GIVEN MATERIAL:
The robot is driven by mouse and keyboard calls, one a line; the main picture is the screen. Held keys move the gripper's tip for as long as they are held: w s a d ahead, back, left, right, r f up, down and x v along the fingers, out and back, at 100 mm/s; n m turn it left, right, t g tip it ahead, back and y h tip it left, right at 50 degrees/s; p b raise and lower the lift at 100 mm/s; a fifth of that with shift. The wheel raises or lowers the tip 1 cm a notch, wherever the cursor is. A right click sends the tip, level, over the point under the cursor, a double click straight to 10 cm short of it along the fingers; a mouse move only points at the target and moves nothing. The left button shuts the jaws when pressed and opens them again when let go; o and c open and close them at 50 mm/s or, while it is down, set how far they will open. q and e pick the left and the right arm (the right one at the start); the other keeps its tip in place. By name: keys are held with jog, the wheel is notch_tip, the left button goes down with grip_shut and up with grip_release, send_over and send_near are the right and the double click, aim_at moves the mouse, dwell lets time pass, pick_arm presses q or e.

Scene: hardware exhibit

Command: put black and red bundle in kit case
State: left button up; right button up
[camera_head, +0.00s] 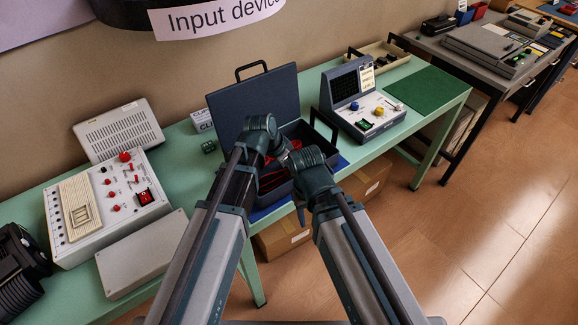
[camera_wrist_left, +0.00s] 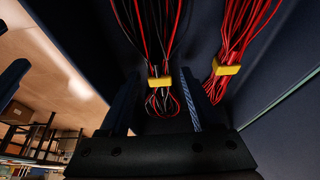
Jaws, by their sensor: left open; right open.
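The open kit case (camera_head: 259,98) stands on the green table with its dark blue lid raised; red wires show inside it, partly behind my arms. In the left wrist view, the black and red bundle (camera_wrist_left: 159,82), bound with a yellow tie, lies between the fingers of my open left gripper (camera_wrist_left: 158,98). Its looped end hangs down toward the palm. Dark blue walls surround it, apparently the case. My right gripper (camera_head: 283,154) is over the case, open and empty as far as I can see. My left gripper is hidden behind its own wrist in the head view.
A red bundle (camera_wrist_left: 228,70) with a yellow tie lies right of the left gripper. A grey console (camera_head: 361,103) stands right of the case. A white control panel (camera_head: 105,203) and a grey box (camera_head: 141,253) are at left. The green mat (camera_head: 425,91) is bare.

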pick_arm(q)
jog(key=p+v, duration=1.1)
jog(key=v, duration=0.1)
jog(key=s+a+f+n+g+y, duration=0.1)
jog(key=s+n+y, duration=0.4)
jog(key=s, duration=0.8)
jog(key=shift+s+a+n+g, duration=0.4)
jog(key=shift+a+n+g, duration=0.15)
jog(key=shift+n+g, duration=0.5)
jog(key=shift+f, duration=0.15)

TO BE DONE:
Reproduce the full material exactly, excluding the pictures.

REPLY TO THE EXERCISE:
The robot is driven by mouse and keyboard calls, one a line; the main picture is the screen. Held keys move the gripper's tip for as long as they are held: w s a d ahead, back, left, right, r f up, down and x v along the fingers, out and back, at 100 mm/s; n m turn it left, right, t g tip it ahead, back and y h tip it left, right at 50 degrees/s; p b raise and lower the lift at 100 mm/s; a fifth of that with shift. The wheel raises or lowers the tip 1 cm a notch, wherever the cursor is. A right click sends the tip, level, over the point under the cursor, a double click straight to 10 cm short of it along the fingers; a mouse move only points at the target and moves nothing. The left button shuts the jaws when pressed and opens them again when let go; o and c open and close them at 50 mm/s or, while it is down, set how far they will open. q and e pick the left and the right arm (the right one at the start); the other keeps its tip in place. By name: keys are held with jog, the wheel is notch_tip, the left button goes down with grip_shut and up with grip_release, send_over and send_near are the right and the double click, aim_at moves the mouse, dwell lets time pass, pick_arm presses q or e.

Scene: hardware exhibit

Command: put black and red bundle in kit case
State: left button up; right button up
[camera_head, +0.00s] 
[camera_wrist_left, +0.00s] 
Jaws, by their sensor: left open; right open.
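The open kit case (camera_head: 259,98) stands on the green table with its dark blue lid raised; red wires show inside it, partly behind my arms. In the left wrist view, the black and red bundle (camera_wrist_left: 159,82), bound with a yellow tie, lies between the fingers of my open left gripper (camera_wrist_left: 158,98). Its looped end hangs down toward the palm. Dark blue walls surround it, apparently the case. My right gripper (camera_head: 283,154) is over the case, open and empty as far as I can see. My left gripper is hidden behind its own wrist in the head view.
A red bundle (camera_wrist_left: 228,70) with a yellow tie lies right of the left gripper. A grey console (camera_head: 361,103) stands right of the case. A white control panel (camera_head: 105,203) and a grey box (camera_head: 141,253) are at left. The green mat (camera_head: 425,91) is bare.

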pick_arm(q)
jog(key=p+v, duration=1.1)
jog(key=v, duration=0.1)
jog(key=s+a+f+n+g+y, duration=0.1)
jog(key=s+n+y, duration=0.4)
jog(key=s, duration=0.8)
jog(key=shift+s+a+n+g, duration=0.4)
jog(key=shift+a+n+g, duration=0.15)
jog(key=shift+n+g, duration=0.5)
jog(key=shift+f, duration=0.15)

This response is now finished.